A premissa pede muita suspensão de descrença ao espectador, mas consegue criar diversos paradoxos conceptuais, legais, e espirituais. Sendo coreano, o comportamento violento de R é compreensível e condenável para os japoneses que o rodeiam, pois consideram a sua raça primitiva. Por outro lado, os crimes do recluso são justificados por visões sob pretextos nacionalistas. Ao mesmo tempo, os guardas assumem-se de consciência tranquila quanto aos crimes de guerra que cometeram num passado, na altura, recente e que afirmam ter um cariz completamente diferente de qualquer crime semelhante cometido noutro contexto.

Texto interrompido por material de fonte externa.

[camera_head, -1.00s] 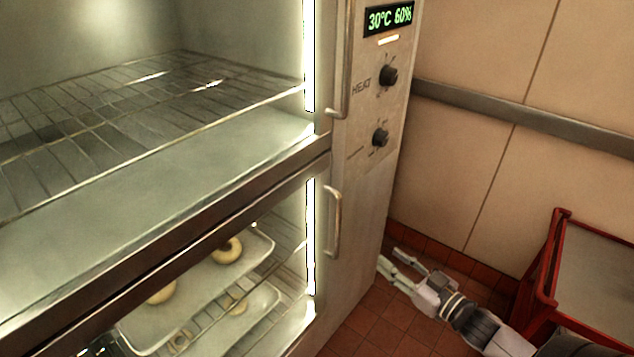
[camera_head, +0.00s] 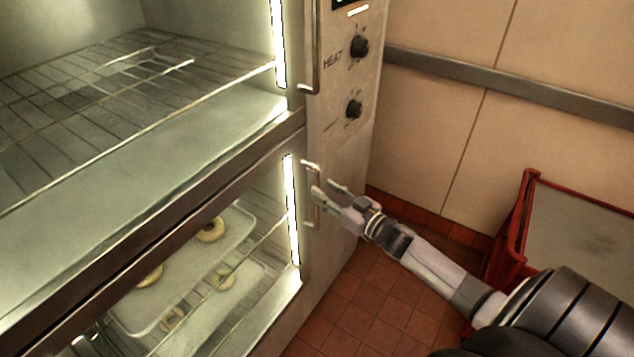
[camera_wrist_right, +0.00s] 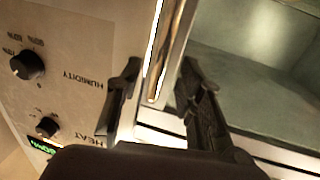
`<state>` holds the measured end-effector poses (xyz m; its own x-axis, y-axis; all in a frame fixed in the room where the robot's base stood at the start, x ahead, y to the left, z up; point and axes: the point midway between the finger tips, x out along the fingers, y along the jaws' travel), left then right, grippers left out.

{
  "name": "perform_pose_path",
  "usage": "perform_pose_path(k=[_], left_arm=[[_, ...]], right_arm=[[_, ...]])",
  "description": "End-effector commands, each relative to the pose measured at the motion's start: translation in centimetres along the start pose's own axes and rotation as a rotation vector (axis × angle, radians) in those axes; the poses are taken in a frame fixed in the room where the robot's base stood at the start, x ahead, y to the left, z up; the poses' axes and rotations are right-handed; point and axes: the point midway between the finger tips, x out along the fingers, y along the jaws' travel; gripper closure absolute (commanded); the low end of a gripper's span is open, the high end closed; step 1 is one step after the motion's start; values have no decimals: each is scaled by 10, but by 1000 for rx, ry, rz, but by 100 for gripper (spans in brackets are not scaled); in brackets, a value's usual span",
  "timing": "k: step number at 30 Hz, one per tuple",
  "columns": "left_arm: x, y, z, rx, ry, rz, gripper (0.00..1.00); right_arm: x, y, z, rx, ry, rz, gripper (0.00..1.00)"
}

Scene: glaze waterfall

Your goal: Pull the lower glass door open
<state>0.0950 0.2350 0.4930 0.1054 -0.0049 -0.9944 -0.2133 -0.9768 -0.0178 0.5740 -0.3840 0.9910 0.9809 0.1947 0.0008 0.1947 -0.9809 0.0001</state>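The lower glass door (camera_head: 262,205) looks closed on the cabinet front, with pastries on trays behind it. Its curved metal handle (camera_head: 312,164) stands at the right edge, partly hidden by a finger. My right gripper (camera_head: 327,191) is open at the handle, just to its right in the head view. I cannot tell whether they touch. In the right wrist view my open fingers (camera_wrist_right: 160,95) lie either side of a shiny upright metal bar (camera_wrist_right: 166,60), probably this handle; nothing is gripped. My left gripper is not in view.
The upper compartment with an empty wire rack (camera_head: 120,85) is above. Control knobs (camera_head: 354,109) are on the panel right of the doors. A red-framed cart (camera_head: 525,215) stands at the right, near the wall. Tiled floor (camera_head: 350,305) is free before the cabinet.

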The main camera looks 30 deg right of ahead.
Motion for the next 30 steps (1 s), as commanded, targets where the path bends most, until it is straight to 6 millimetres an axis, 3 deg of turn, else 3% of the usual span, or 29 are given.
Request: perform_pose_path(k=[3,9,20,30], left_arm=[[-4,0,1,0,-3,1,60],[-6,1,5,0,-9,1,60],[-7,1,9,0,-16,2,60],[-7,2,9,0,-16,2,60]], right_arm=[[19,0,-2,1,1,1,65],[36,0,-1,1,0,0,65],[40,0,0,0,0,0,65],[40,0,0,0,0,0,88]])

Ôshima não hesita em usar mecanismos desconstrutivos de narração e realização, como intertítulos, que assinalam a evolução assimilativa de R da personalidade que lhe atribuem e que parece já não lhe pertencer realmente, ou montagem descontínua, que cria uma sensação de desconforto e afastamento das personagens e que não deixa passar para segundo plano a reflexão das questões levantadas pela ação. Tal como em Godard, salvaguardando as diferenças culturais, o efeito V de Brecht é a referência maior e o resultado final é uma malha densa com um padrão aleatório e rasgos de clareza, donde se vêm fulgir várias contradições sociológicas.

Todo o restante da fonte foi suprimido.